To those who insisted, “I don’t use public transportation, my local taxes pay for my town’s sidewalks, I don’t use this, I don’t use that,” yours are idiotic arguments. The concrete under your feet, the steel used in elevators, the earthquake and flood resistant building codes, the dams that don’t break and drown you, the cars that (hopefully) don’t fall apart as you’re driving them, the airplanes that don’t (usually) land on your head — every single thing that keeps you safe every day of your life is provided to you by a government standard or regulation. Argue with me about it all day long; go ahead and take offense at my use of the word “idiotic.” None of it changes the fact that you wouldn’t survive a week if you were really in it on your own, and that your resistance to recognizing it is a much bigger problem than 11 million people who entered this country illegally.
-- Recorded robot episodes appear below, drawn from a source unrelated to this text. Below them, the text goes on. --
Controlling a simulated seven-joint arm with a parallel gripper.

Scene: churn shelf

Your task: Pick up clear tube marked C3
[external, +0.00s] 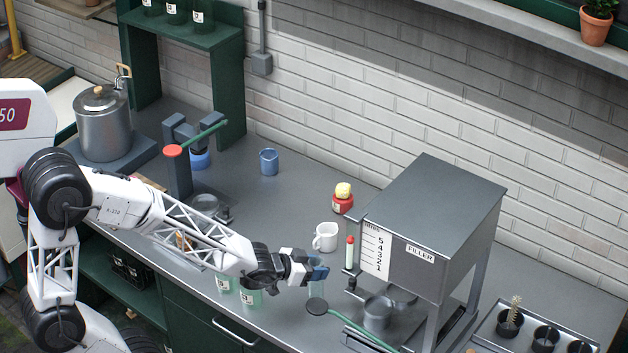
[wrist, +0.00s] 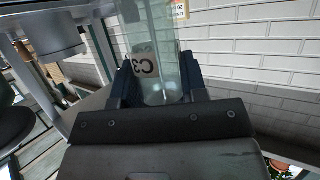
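The clear tube marked C3 (wrist: 150,45) stands between the two dark fingers of my gripper (wrist: 160,88) in the wrist view. Its C3 label appears upside down there. The tube fills the gap, and the fingers appear closed against its sides. In the external view my gripper (external: 318,272) is over the front part of the counter, left of the filler, with a pale part of the tube (external: 316,288) showing by the fingers. I cannot tell whether the tube's base touches the counter.
A white mug (external: 326,237) is behind. Green labelled containers (external: 250,296) stand left.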

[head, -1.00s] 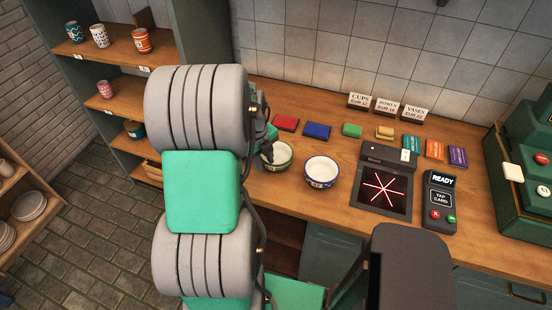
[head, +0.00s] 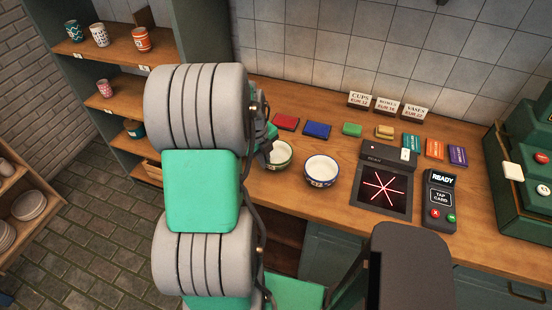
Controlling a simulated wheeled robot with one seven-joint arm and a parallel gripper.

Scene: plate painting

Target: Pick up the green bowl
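The green bowl (head: 280,156), white inside with a green rim, stands on the wooden counter (head: 340,200). Its left part is hidden behind my arm. My gripper (head: 266,151) is at the bowl's left rim, mostly hidden behind my arm links. One dark finger part shows against the rim. I cannot tell whether the fingers are open or shut, or whether they touch the bowl.
A blue-rimmed white bowl (head: 321,171) stands just right of the green bowl. Red (head: 286,122) and blue (head: 317,130) blocks lie behind. A scanner (head: 384,188) and card reader (head: 439,200) stand to the right. A shelf with cups (head: 141,40) is at left.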

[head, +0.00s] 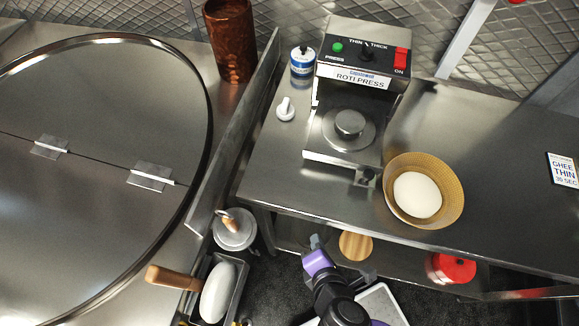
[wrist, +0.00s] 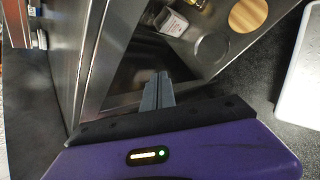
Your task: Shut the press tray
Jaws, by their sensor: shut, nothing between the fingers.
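The roti press (head: 362,78) stands on the steel counter with its control panel on top. Its press tray (head: 318,150) sticks out in front below the panel, with a round metal plate and knob on it. A small dark handle (head: 366,178) is at the tray's front edge. My gripper (head: 315,241) is below and in front of the counter edge, lower than the tray and apart from it. In the wrist view my gripper's grey fingers (wrist: 157,92) are together and empty, beside steel panels and a shelf. The press tray cannot be made out in the wrist view.
A basket (head: 445,203) with a white dough ball stands right of the tray. A white knob-like item (head: 285,109) and a blue-white tin (head: 303,60) stand left of the press. Below the counter are a wooden disc (head: 355,245) and a red container (head: 452,268).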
You, in your refusal to acknowledge your interdependence with everyone else, are a bigger problem than they are.

As to those immigrants, and the rage I’ve seen inspired by them, just give me a break. You’re all immigrants. Every one of you. Every one of your pink, overstuffed, jiggly “American” asses is stuffed full of tortillas, or pancetta, or paella, or schnitzel, or knockwurst, or moussaka, or Dublin Coddle, or whatever the fuck your ancestors ate before they crawled their way over here. And, when they got here, someone hated them just as much as you’re hating whoever’s newest here now, and fought against their having anything you now enjoy.
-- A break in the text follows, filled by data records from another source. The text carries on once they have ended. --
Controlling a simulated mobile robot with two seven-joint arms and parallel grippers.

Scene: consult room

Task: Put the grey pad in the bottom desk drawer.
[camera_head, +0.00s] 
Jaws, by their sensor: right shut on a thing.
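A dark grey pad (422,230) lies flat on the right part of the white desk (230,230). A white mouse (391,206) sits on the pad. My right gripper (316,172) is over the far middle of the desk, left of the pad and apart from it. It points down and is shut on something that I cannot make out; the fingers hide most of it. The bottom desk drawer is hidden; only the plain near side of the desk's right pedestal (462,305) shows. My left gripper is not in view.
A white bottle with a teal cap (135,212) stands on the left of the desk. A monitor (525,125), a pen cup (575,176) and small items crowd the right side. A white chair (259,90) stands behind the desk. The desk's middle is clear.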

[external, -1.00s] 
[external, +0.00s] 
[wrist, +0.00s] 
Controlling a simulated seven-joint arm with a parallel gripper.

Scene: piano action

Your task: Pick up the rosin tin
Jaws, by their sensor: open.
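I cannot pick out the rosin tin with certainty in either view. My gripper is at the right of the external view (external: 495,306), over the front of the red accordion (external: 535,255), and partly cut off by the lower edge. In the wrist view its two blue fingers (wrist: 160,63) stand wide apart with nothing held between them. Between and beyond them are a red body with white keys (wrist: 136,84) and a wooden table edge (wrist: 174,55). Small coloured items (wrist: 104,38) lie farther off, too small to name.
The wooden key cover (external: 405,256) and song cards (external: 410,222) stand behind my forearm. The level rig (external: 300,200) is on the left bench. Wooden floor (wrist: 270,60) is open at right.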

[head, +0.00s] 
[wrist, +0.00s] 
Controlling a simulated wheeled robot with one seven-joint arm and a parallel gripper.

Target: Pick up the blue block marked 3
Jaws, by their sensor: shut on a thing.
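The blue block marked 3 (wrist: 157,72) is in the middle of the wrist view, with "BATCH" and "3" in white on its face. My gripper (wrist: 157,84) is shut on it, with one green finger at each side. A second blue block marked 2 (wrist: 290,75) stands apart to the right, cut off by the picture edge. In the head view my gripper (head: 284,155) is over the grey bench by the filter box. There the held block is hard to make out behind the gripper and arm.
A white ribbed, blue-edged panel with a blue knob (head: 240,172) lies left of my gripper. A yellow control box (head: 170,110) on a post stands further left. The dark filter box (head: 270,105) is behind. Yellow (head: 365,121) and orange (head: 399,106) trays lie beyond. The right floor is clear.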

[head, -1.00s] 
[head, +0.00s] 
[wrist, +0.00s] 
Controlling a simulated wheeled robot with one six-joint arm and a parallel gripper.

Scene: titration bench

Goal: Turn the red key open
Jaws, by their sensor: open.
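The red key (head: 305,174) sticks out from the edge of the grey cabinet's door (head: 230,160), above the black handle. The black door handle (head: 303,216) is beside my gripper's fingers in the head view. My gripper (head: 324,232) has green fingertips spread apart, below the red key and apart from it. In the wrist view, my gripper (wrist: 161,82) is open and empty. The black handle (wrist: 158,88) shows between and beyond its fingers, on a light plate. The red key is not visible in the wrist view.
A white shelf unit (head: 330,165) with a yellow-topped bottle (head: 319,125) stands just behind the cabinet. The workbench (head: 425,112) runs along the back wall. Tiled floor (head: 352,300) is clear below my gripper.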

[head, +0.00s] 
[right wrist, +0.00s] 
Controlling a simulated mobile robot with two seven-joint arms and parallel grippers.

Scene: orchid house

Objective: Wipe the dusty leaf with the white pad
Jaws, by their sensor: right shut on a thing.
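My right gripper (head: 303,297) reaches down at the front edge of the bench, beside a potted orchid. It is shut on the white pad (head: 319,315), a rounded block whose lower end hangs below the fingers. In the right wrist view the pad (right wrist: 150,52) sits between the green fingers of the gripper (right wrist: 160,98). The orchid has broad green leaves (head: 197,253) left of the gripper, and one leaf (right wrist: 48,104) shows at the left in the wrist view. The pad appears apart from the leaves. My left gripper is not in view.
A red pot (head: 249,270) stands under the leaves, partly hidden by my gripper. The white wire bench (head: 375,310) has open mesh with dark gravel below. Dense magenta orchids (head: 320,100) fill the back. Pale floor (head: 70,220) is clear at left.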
If it’s only the illegal entry that’s an issue for you, let me ask you this: If you lived in Country A, where you and your family were starving, and you knew you could get a job in Country B, are you telling me you wouldn’t sneak across a border to feed them? Of course you would. And, if the people of Country B kind of, sort of allowed it, and benefited tremendously from your willingness to harvest their crops, or work on their assembly lines, or vacuum their offices, or clean their children’s school toilets for pennies, it would be pretty shitty treatment, indeed, to turn you away from an emergency room if you got got sick, like I’ve heard recommended in terms of the undocumented residents of the United States.

As to those undocumented residents, get ready to have your blood really boil. They’re not going anywhere. No one is going to round them up and send them home, other than in token gestures to calm you down, and no amount of mistreatment is going to force them to run home in any meaningful numbers. What needs to happen, and what will happen, is that they be put on track to gain legal residency status, so that they will pay taxes, and be rightfully protected from all the evils I’ve outlined above, just like the rest of us human beings living here. The reason it needs to happen and will happen is that it’s the more cost efficient thing to do. It’s cheaper than keeping them here as a marginalized population, with all the costs included in that, and it’s cheaper than the impossible process of gathering, prosecuting,and sending them away. Really, when will enough be enough? Don’t you realize, can’t you realize, that all the change you’re fighting against — just like the protections that are now taken for granted, but that someone fought against once-upon-a-time — will happen, eventually, whether you like it or not?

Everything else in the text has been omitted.